» **Exercise aim**:
In the listing below, locate the line with "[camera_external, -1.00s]" and the line with "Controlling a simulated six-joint", then output both and everything between them exactly, minus any pictures.

>> Begin

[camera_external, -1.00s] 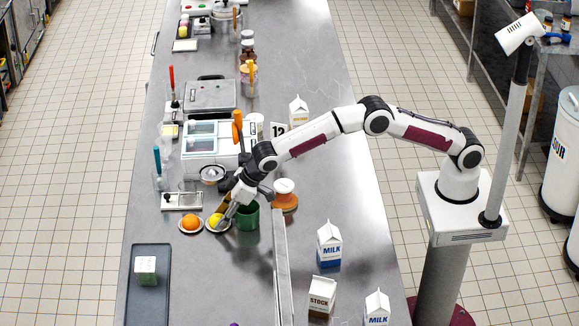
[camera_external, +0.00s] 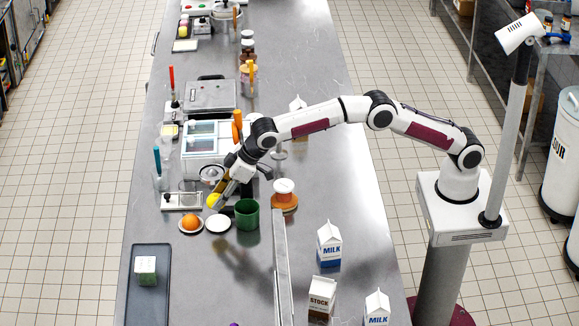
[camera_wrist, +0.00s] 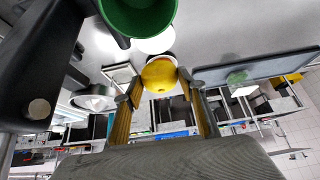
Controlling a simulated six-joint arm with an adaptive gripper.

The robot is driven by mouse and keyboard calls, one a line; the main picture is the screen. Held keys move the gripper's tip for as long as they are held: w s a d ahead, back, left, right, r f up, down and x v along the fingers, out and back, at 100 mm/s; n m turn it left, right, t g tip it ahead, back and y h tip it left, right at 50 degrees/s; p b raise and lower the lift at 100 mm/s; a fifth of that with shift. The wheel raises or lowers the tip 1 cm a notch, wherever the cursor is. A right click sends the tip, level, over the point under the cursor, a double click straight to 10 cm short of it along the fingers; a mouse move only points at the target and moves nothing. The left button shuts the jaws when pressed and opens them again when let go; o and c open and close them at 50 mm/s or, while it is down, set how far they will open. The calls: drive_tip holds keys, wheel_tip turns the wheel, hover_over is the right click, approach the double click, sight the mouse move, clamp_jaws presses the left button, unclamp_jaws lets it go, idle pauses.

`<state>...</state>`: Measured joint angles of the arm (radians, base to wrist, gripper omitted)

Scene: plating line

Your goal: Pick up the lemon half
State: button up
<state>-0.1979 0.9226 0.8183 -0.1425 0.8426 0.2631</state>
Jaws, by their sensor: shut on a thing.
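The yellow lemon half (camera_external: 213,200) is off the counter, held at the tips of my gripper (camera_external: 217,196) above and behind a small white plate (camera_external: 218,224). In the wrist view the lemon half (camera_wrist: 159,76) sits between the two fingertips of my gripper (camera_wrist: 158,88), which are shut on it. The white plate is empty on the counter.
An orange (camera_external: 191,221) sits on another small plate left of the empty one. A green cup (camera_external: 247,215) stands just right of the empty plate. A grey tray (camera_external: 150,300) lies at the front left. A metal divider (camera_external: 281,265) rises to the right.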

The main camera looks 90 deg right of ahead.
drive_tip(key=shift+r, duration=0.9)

>> End
>> Begin

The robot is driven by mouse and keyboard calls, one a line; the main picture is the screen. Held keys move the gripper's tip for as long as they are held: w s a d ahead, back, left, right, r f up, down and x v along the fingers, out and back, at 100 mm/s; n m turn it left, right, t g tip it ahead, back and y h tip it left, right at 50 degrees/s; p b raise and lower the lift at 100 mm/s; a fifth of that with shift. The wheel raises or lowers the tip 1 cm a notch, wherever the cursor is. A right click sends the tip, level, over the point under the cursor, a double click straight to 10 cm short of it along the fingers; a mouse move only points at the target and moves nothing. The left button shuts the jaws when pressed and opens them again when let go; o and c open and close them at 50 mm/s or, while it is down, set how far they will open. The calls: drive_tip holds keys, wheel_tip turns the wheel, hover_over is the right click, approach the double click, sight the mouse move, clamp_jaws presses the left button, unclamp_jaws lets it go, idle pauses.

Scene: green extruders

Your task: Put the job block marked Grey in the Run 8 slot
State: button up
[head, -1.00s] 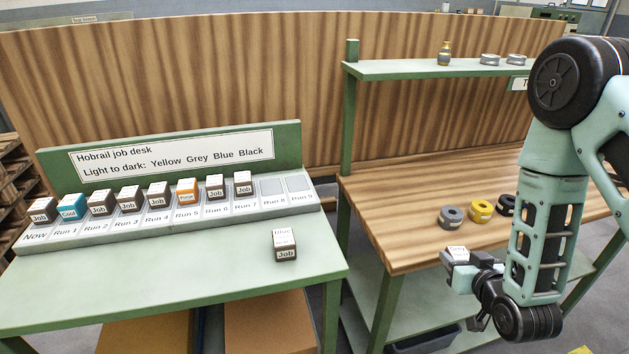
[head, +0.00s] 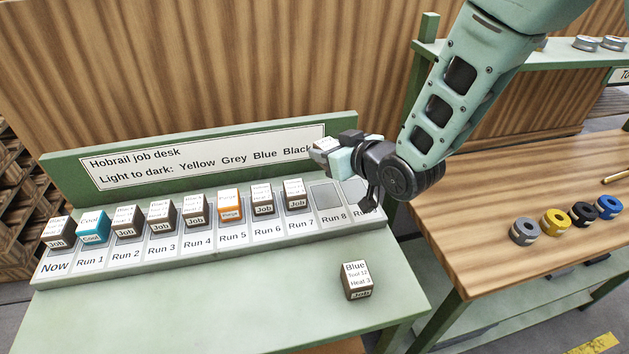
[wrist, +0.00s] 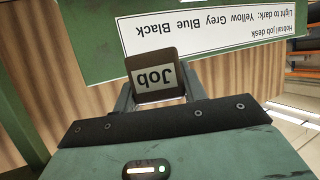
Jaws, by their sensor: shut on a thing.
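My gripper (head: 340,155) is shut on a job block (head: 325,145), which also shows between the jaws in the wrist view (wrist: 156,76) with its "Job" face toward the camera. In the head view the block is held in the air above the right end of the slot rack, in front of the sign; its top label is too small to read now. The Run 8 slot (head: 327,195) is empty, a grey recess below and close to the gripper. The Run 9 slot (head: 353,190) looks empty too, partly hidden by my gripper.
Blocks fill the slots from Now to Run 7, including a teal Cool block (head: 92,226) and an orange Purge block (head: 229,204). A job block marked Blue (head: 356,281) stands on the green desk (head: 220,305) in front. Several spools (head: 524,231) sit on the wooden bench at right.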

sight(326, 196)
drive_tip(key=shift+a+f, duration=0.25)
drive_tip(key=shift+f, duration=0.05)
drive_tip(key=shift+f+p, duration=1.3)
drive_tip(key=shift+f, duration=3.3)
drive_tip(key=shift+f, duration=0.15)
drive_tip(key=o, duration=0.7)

>> End
>> Begin

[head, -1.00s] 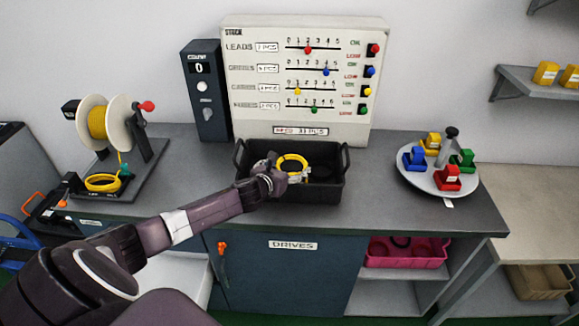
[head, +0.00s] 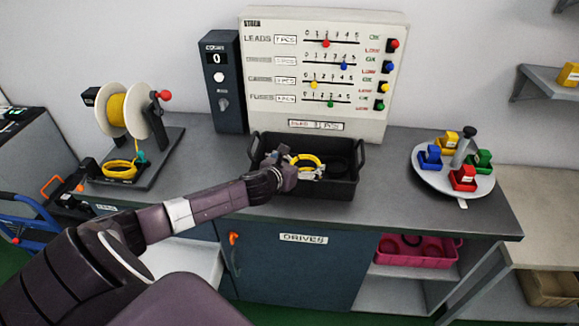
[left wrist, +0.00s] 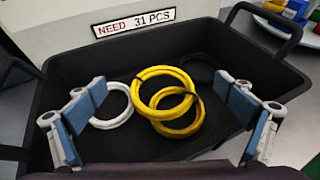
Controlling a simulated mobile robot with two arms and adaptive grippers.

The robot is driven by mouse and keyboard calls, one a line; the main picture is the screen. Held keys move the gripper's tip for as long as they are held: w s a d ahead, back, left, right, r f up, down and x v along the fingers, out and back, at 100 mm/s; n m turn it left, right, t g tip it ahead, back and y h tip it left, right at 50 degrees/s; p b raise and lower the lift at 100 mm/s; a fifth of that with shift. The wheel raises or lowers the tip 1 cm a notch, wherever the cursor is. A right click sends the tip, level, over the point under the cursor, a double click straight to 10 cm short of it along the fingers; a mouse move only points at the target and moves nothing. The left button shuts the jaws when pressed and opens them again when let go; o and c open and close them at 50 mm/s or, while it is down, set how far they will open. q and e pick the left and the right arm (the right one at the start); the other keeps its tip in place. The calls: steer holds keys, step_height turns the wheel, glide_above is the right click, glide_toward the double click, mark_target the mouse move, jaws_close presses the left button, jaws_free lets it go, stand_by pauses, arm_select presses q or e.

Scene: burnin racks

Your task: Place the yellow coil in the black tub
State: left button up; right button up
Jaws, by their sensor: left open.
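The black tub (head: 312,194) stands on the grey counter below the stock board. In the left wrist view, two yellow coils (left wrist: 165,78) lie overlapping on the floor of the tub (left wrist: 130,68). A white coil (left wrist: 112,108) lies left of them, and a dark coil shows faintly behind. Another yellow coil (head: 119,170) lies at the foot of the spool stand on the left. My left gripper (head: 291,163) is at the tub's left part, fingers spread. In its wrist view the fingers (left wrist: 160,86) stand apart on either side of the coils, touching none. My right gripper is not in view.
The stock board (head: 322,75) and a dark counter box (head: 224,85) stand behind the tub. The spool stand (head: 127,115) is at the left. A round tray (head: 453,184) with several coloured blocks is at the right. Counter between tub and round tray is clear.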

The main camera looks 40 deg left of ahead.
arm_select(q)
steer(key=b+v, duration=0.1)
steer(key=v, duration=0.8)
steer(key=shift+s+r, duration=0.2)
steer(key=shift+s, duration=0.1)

>> End

» **Written solution**:
[camera_external, -1.00s] 
[camera_external, +0.00s] 
[camera_wrist, +0.00s] 
Controlling a simulated six-joint arm with an adaptive gripper.

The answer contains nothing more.